Em setembro de 2005, dada a situação que eu vivia e o risco de cegar, ingressei nos cursos da associação de cegos. Foi aí que voltei a treinar na pista de Atletismo do Estádio Cidade de Coimbra. Já não corria desde Janeiro, altura da primeira de duas operações no ano de 2005. Apenas podia correr, não podia fazer saltos nem musculação.

Voltei a ser só velocista, tal como o era quando iniciei a minha carreira. Num chuvoso e friorento Sábado de finais de novembro de 2005, retomei a competição numa prova regional. Assim andei até 2007, altura em que abandonei a competição definitivamente. Em parte isso deveu-se ao facto de as pessoas responsáveis nem sequer me terem dado oportunidade de competir nos Campeonatos nacionais de 2006. Fiquei triste e magoada com as pessoas. Estava-me a esforçar bastante, estava até a arriscar algo, sabiam por tudo o que eu tinha passado e trataram-me da forma como me trataram. Merecia outro respeito, outra consideração, a derradeira oportunidade de correr com os meus colegas que havia deixado. Em 2007 nem sequer me disseram que havia campeonatos. Aí abandonei tudo de vez, magoada e com os tendões a cederem devido à falta de trabalho de ginásio. Já não iria a lado nenhum em termos desportivos mas queria ao menos ter participado uma última vez nos campeonatos nacionais, coisa que não fiz em 2004 quando iria conseguir resultados que iriam deixar toda a gente de boca aberta. Nem me iriam conhecer! Queria uma despedida do Mundo do Desporto digna, respeitando o que fiz durante quase dez anos. Depois também voltei para casa em 2008. Já não daria para continuar de qualquer maneira.

E foi isso que aconteceu. Desde 2010 que trabalho numa grande empresa portuguesa, uma das mais sólidas e mais seguras do meu país. Apesar de ter emprego, um ordenado ao fim do mês e alguma estabilidade, enquanto o meu problema estiver controlado, muitas vezes choro, especialmente nessas alturas de Jogos Paralímpicos. Como teria sido lindo se a vida me tivesse dado a oportunidade de viver um evento desses. Muitas vezes sonhei (e ainda sonho) com isso. Se penso na morte?

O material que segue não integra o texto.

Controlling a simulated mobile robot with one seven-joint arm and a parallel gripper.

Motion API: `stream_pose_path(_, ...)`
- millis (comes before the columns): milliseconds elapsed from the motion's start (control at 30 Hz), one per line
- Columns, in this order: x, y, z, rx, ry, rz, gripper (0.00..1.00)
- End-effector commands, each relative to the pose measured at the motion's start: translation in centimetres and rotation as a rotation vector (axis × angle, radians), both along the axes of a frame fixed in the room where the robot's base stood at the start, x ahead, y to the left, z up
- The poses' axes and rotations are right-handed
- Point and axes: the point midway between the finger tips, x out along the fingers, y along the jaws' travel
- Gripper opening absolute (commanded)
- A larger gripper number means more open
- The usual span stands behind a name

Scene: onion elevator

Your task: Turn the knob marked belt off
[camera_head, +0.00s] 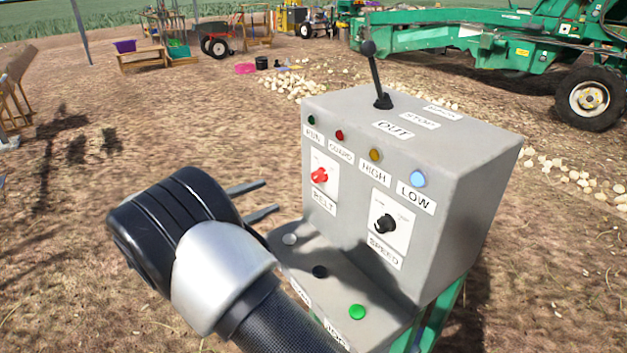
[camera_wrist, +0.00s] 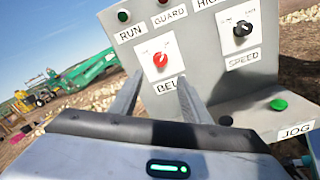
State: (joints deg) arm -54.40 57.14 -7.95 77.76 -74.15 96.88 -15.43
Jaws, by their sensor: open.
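The grey control box (camera_head: 455,180) stands on a green frame. The red belt knob (camera_head: 319,175) sits on a white plate on its front, above the label BELT (camera_head: 323,202). In the wrist view the red knob (camera_wrist: 160,59) is just beyond and above my fingertips. My gripper (camera_head: 266,199) is open and empty, with its two fingers pointing at the box front, to the left of and a little below the knob. In the wrist view its fingers (camera_wrist: 158,90) frame part of the BELT label. The small marks around the knob are too blurred to read.
A black speed knob (camera_head: 386,224) is right of the belt knob. Indicator lamps (camera_head: 375,155) line the top of the front. A lower ledge holds buttons, including a green one (camera_head: 357,312). A black lever (camera_head: 375,75) rises from the top. Open ground lies left.

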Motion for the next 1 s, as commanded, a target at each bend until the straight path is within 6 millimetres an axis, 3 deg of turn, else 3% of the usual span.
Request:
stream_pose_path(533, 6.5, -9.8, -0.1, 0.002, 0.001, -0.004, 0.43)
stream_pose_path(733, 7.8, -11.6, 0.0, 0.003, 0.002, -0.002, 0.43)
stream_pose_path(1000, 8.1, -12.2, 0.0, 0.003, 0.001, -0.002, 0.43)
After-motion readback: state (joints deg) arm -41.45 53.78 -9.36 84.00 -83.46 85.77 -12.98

Sim, mas em 2005 era a toda a hora e a todo o instante. Agora apenas sinto um vazio. Voltei a ser o que era antes de o Desporto entrar na minha vida: uma pessoa permanentemente magoada, injustiçada. Algém que a toda a hora pensa que os outros conspiram contra si. Alguém que nem sequer se queixa porque acha que não merece melhor.

Sinceramente, tenho dificuldade em perceber como é que alguém que acaba de ganhar uma medalha nuns Jogos Paralimpicos pensa em morrer. Há quem lute uma vida inteira por aquilo que nunca vai conseguir, não por culpa própria mas porque os outros colocam entraves. Acontece comigo e com muitas outras pessoas portadoras de deficiência. A batalha faz-se todos os dias. Se iremos vencer a guerra? Muito dificilmente mas todos nós seremos necessários para pelo menos darmos luta a essa gente que nem por um minuto se coloca no nosso lugar.

Há que continuar. Desistir não é para os campeões.